But I might see young Cupid’s fiery shaft
Quenched in the chaste beams of the wat’ry moon,
And the imperial votress passèd on
In maiden meditation, fancy-free. (II.i.)
Oberon’s reference to a “fair vestal” (i.e., a beautiful virgin) is typically interpreted as an allusion to Elizabeth, who never married and was known as the “Virgin Queen.” Oberon’s language graphically makes the point about the queen’s virginity. He describes how Cupid’s “love shaft” (i.e., phallus), “fiery” with desire, is quenched by the “chaste beams” of the moon. The moon’s chaste beams deflect a sexual advance from Cupid, enabling the fair vestal to remain a “maiden.” Oberon’s allusion underscores the positive associations of the queen’s virginity, which made her seem especially fit to rule due to her apparent ability to resist temptation. In making this complimentary reference to Elizabeth, Shakespeare followed in the footsteps of other poets who’d paid similar tribute. Perhaps the most famous example from Shakespeare’s own time is Edmund Spenser, whose epic poem The Faerie Queene (1590) celebrates Elizabeth. Spenser’s depiction of Elizabeth as the “faerie queene” quickly became a touchstone literary trope.

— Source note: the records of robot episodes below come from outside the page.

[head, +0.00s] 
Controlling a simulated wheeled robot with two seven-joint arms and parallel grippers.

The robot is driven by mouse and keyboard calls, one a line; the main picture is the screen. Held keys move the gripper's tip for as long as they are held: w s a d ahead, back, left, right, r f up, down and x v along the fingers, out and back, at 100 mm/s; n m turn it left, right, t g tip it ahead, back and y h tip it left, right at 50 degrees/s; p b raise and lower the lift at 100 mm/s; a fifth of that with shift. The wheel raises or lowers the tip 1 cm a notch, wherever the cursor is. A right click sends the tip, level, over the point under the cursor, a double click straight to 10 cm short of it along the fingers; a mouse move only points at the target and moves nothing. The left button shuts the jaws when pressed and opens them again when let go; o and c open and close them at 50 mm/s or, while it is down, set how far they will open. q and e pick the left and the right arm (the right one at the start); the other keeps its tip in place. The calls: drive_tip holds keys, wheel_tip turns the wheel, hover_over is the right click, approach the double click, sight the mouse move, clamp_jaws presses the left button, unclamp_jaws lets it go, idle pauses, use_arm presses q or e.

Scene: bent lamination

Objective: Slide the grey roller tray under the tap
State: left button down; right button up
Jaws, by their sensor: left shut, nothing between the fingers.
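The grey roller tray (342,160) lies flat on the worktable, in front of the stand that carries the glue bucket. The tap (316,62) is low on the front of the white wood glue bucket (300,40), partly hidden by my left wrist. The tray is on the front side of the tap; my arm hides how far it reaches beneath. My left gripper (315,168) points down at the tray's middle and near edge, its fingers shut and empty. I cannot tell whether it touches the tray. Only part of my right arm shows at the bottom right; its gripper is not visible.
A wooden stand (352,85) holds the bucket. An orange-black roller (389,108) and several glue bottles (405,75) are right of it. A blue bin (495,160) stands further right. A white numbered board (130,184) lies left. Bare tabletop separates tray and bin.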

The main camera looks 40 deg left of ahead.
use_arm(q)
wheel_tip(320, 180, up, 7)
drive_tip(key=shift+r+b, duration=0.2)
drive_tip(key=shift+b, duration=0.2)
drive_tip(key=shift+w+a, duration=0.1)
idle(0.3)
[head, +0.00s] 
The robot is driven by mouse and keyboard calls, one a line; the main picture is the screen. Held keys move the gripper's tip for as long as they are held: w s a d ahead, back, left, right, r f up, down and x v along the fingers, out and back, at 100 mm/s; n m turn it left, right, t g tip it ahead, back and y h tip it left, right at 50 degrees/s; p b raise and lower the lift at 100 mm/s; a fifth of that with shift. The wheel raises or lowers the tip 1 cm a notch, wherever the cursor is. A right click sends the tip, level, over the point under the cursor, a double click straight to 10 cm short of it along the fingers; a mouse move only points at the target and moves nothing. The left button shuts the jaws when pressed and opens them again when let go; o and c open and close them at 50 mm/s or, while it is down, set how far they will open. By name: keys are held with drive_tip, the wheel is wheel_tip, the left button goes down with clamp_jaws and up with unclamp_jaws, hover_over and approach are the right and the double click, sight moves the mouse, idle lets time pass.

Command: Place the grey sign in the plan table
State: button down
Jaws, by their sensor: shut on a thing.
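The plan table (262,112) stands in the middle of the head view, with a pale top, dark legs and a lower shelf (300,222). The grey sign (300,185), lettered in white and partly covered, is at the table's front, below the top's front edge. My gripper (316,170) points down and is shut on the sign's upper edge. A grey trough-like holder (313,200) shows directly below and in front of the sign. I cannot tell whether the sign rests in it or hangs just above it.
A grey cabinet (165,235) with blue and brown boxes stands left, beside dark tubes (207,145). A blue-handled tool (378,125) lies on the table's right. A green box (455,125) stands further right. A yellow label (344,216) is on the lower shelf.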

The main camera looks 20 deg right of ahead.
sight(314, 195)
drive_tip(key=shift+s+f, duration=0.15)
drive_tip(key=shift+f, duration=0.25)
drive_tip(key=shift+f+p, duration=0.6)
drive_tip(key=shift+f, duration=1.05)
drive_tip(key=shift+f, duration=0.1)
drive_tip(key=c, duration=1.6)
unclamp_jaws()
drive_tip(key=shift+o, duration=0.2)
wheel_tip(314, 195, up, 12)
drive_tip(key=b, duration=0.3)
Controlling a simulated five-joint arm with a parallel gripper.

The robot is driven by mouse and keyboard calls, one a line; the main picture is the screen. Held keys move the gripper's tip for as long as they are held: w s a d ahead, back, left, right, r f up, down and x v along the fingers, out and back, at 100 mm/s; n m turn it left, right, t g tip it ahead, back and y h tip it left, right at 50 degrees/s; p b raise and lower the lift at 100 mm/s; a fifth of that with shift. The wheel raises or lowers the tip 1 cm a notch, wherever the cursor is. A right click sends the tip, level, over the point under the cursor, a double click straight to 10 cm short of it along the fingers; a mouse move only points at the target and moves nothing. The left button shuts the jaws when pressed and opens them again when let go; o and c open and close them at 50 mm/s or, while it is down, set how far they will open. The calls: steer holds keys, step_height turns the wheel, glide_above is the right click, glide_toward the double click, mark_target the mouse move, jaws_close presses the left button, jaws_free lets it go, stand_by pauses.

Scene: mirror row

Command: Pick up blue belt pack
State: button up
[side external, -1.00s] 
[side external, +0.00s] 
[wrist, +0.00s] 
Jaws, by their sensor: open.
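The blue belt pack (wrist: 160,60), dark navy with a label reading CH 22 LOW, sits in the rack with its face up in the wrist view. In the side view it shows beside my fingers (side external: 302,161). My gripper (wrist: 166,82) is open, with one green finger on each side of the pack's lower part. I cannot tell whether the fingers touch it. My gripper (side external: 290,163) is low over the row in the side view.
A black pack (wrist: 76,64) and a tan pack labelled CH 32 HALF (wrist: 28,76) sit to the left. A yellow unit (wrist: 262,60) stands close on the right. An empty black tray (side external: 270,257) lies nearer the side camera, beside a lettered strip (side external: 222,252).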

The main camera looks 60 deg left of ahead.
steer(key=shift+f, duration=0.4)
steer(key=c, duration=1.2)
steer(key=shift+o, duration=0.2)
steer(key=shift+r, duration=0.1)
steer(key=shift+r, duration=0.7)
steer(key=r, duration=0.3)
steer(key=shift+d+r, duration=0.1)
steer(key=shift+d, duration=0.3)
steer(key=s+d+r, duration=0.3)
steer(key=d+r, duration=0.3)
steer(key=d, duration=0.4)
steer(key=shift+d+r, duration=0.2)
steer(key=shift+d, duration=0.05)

Just a year after Spenser’s poem appeared, Elizabeth attended a performance at an estate called Elvetham featuring a fairy queen singing Elizabeth’s praises. The fairy honored the queen with a garland that had once belonged to “Auberon the Fairy King.” Because of the similarities between Auberon and Oberon, as well as the Fairy Queen and Titania, some scholars believe A Midsummer Night’s Dream alludes to the Elvetham performance. However, there are crucial differences between the fairy queen Elizabeth met at Elvetham and Titania. Whereas the Elvetham fairy queen served as a flattering royal reflection of Elizabeth, Titania makes a less favorable double. Shakespeare depicts Titania in a near-bestial love affair with the donkey-headed Bottom. Titania’s affair may allude to Elizabeth’s love for Lord Robert Dudley, a married Earl whose father had been executed for treason. Although the queen’s love for this lord was well known, Dudley lacked both a suitable status and general popularity, and so could never marry the queen. Just as Titania is blind to Bottom’s quite obvious flaws, so did Elizabeth seem to either not notice or not care about what an unlikely couple she and Dudley made.